**Task objective:** In the following material, identify every line holding the string "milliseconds" and return it.

[Records of robot episodes]
****************

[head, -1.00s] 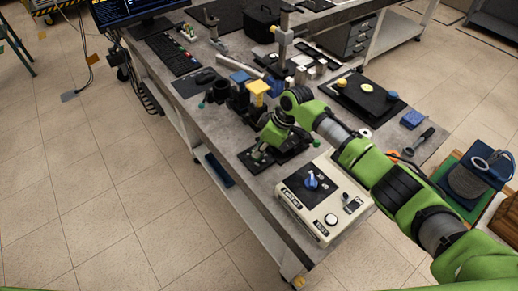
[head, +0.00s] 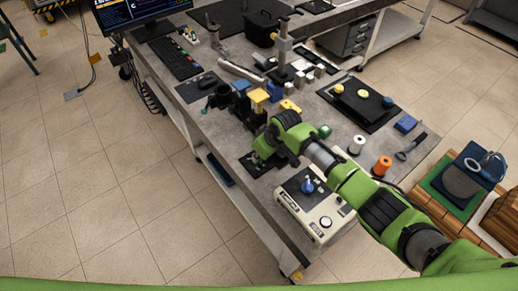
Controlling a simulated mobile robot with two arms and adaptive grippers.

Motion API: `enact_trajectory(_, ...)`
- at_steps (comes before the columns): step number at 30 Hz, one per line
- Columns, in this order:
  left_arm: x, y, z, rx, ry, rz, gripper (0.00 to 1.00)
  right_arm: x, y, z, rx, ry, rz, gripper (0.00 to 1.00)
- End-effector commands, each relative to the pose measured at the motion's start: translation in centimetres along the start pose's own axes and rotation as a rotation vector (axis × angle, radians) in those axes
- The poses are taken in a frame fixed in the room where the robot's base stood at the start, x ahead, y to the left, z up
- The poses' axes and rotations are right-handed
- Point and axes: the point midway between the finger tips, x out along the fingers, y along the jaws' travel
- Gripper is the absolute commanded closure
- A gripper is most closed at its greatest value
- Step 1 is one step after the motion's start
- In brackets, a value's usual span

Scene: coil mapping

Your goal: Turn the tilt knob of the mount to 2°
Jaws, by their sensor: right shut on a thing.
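My right gripper (head: 262,157) is at the near side of the table, low over a small black base plate (head: 247,163). It is shut on something small there, which appears to be the tilt knob of the mount. The wrist and fingers cover most of the mount, so the knob's scale and its angle cannot be read. My left gripper is not in view.
A cream control box (head: 325,220) with a blue knob (head: 307,186) stands close on the right. Black holders with a yellow block (head: 259,95) stand behind the gripper. A white spool (head: 356,144) and an orange spool (head: 382,165) stand to the right.

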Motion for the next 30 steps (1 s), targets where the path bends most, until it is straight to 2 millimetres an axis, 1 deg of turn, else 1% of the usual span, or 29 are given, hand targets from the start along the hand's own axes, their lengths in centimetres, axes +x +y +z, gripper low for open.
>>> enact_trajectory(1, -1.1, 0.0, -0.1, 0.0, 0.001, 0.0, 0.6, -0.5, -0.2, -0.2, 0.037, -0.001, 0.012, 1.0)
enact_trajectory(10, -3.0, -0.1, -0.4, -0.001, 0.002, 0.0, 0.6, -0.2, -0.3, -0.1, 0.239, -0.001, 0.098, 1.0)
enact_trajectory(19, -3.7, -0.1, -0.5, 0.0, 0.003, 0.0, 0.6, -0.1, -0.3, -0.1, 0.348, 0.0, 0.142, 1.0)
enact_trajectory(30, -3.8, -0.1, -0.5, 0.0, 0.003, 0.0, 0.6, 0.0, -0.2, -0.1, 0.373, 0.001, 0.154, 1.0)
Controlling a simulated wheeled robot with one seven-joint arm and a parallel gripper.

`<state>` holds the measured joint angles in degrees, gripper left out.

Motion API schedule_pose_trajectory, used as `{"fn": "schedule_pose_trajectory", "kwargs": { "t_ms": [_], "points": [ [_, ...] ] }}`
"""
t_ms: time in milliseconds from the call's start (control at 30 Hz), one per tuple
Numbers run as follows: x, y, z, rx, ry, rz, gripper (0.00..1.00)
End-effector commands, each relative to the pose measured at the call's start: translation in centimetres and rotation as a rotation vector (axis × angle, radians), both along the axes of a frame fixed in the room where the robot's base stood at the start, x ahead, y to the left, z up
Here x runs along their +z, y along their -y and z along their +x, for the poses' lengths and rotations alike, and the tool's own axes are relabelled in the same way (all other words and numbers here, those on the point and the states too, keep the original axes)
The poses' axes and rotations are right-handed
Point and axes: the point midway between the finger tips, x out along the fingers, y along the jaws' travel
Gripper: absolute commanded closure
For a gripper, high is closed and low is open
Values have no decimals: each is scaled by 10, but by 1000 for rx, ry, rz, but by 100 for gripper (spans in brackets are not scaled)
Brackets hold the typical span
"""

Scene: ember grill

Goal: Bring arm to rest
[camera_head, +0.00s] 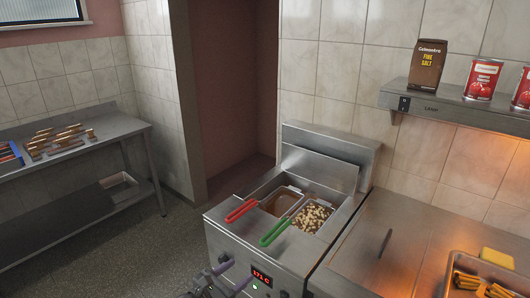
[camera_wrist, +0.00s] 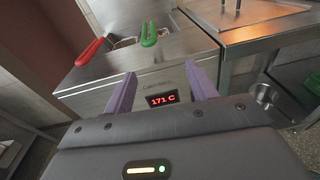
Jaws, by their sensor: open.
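My gripper (camera_wrist: 162,90) shows in the wrist view with its two purple fingers spread apart and nothing between them. It faces the front panel of the steel fryer (camera_wrist: 75,76), near the red "171 C" display (camera_wrist: 162,99). In the head view my gripper (camera_head: 236,278) is at the bottom edge, in front of the fryer (camera_head: 225,237) and left of its display (camera_head: 262,276). Most of my arm is out of view.
The fryer holds a red-handled basket (camera_head: 242,211) and a green-handled basket (camera_head: 275,232) with pale food pieces. Right of it is a steel counter (camera_head: 375,262) with a food tray (camera_head: 455,263). A steel table (camera_head: 105,130) stands left. Floor (camera_head: 150,245) between is clear.

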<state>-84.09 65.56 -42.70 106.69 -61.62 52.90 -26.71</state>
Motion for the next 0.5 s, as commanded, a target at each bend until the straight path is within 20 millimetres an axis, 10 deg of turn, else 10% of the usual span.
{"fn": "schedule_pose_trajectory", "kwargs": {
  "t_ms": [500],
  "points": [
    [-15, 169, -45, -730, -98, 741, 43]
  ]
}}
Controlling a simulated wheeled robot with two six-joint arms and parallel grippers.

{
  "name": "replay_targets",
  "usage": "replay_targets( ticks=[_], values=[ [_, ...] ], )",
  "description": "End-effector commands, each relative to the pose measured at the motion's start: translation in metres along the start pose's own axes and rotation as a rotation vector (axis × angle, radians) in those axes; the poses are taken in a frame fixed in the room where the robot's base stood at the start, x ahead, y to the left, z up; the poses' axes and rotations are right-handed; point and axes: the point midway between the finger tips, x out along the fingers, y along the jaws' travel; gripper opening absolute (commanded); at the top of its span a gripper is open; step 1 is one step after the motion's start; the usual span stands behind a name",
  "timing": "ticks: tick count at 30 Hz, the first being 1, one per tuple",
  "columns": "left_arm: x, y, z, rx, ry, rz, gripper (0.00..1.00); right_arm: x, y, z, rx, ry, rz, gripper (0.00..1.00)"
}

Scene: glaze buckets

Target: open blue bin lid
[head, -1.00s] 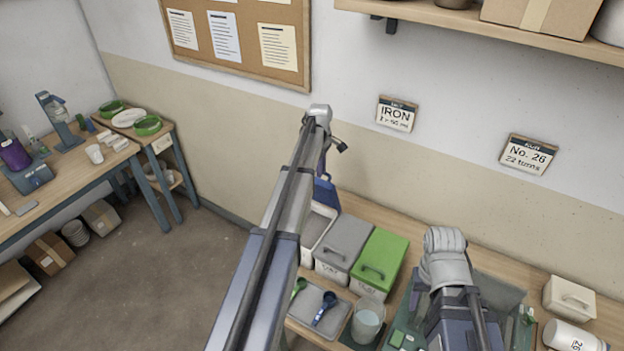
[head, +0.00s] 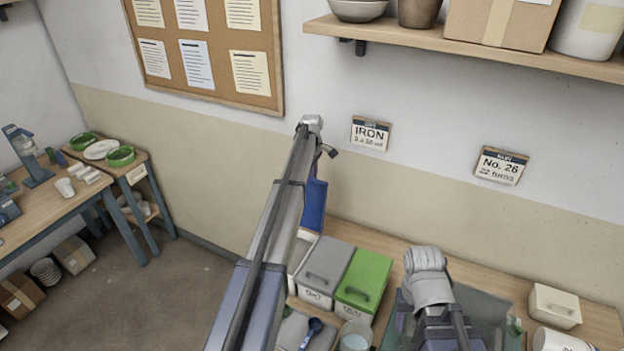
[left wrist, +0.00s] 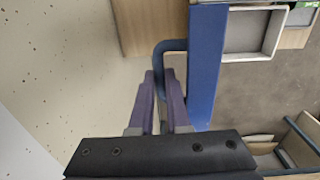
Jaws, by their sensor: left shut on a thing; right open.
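The blue lid (head: 314,204) stands on edge, close to upright, behind my left arm in the head view. In the left wrist view the blue lid (left wrist: 206,65) is seen nearly edge-on, with its blue handle (left wrist: 162,62) at the left. My left gripper (left wrist: 161,88) is shut on that handle. The open bin (left wrist: 253,34) shows its pale, empty-looking inside beside the lid; in the head view my arm hides most of it. My right gripper (head: 425,280) is over the bench at the right, its fingertips hidden by its own wrist.
A grey-lidded bin (head: 325,268) and a green-lidded bin (head: 363,283) stand right of the open bin. A clear beaker (head: 354,337) and a blue scoop (head: 311,330) are in front. A white-lidded box (head: 555,306) is at the right. A shelf (head: 470,48) hangs above.

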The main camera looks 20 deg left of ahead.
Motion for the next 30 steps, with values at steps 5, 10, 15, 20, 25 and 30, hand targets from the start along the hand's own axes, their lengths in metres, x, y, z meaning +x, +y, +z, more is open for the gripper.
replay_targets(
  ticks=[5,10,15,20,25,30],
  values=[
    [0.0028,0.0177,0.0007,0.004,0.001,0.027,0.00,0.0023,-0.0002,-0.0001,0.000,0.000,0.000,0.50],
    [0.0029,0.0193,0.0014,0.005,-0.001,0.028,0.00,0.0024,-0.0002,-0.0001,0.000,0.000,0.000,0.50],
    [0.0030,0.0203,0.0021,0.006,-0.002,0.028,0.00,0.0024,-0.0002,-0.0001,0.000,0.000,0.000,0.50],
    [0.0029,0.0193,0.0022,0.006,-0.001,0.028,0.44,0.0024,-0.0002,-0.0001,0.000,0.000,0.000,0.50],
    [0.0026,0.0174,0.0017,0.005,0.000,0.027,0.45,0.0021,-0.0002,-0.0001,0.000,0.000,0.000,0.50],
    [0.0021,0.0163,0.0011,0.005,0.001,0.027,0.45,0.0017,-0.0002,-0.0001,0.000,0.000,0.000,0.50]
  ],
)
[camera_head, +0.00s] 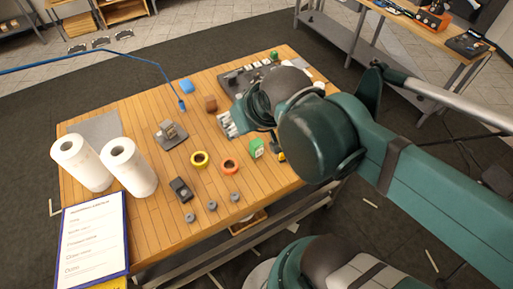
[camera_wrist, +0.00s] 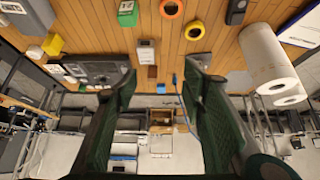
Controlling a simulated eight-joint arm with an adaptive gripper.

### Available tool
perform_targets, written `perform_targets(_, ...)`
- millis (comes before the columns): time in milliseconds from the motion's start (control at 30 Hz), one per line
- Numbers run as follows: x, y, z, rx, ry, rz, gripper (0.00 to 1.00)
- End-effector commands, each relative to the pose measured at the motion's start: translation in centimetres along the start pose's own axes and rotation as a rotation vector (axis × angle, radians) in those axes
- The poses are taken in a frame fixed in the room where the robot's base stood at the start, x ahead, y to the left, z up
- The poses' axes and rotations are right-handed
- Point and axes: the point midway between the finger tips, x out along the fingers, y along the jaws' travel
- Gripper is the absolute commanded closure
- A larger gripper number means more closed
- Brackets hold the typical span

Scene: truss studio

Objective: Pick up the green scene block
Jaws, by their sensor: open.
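The green block (camera_head: 257,148), with a pale face, stands on the wooden table near its right front edge in the head view. It also shows at the top left of the wrist view (camera_wrist: 127,14), outside the space between my fingers. My gripper (camera_wrist: 162,66) is open and empty in the wrist view, its two dark green fingers spread over the table. In the head view my arm reaches over the table's right side and hides part of it; the fingertips cannot be made out there.
An orange tape ring (camera_head: 229,166) and a yellow tape ring (camera_head: 200,159) lie left of the block. A yellow-and-black object (camera_head: 281,155) sits close on its right, partly hidden. Two paper rolls (camera_head: 128,167) stand at the left. A brown block (camera_head: 210,104) is farther back.

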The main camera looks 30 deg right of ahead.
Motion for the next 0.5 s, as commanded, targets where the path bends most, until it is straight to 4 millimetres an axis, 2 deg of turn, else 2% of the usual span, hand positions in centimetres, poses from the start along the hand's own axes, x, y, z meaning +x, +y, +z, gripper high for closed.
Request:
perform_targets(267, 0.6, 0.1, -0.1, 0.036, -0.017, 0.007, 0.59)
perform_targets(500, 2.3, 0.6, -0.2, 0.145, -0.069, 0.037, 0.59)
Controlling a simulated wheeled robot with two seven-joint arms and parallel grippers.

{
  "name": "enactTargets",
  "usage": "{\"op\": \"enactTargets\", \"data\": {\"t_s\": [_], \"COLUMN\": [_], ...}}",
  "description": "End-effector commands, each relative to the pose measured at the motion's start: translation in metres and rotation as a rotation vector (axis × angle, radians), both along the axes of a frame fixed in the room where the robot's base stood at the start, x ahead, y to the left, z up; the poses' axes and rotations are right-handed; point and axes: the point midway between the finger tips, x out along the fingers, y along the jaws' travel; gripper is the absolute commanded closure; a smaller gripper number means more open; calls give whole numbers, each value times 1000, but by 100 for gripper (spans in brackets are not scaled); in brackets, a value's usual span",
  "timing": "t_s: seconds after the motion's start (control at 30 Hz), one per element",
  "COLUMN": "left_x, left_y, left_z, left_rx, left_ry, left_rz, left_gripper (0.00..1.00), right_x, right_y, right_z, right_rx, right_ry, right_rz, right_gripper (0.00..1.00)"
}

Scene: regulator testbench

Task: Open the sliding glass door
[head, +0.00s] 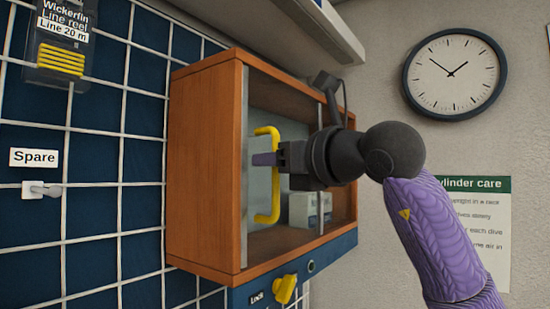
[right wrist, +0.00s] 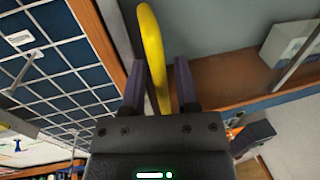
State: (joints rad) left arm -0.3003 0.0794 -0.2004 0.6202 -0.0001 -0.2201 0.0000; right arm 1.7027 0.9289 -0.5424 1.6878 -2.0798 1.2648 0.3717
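The wooden cabinet (head: 205,165) hangs on the tiled wall, with a sliding glass door (head: 285,110) across its front. A yellow vertical bar handle (head: 275,205) is fixed to the glass, towards the door's left side. My right gripper (head: 264,159) is at the handle's middle height, reaching in from the right. In the right wrist view, the handle (right wrist: 153,50) runs between the two fingers of my right gripper (right wrist: 160,85). The fingers are apart, with a gap showing between the handle and the right finger. My left gripper is not in view.
A yellow lock knob (head: 285,289) sits on the blue strip below the cabinet. White boxes (head: 305,209) stand behind the glass. A shelf or lamp housing (head: 320,30) juts out above. A clock (head: 455,72) and a poster (head: 497,225) are on the right wall.

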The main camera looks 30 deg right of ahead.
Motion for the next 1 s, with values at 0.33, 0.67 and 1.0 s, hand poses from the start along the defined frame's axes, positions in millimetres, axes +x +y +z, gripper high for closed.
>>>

****************

**Result of this task:**
t_ms: time in milliseconds from the call's start (control at 30 Hz), one per tuple
- millis (comes before the columns): time in milliseconds from the motion's start (control at 30 Hz), one per line

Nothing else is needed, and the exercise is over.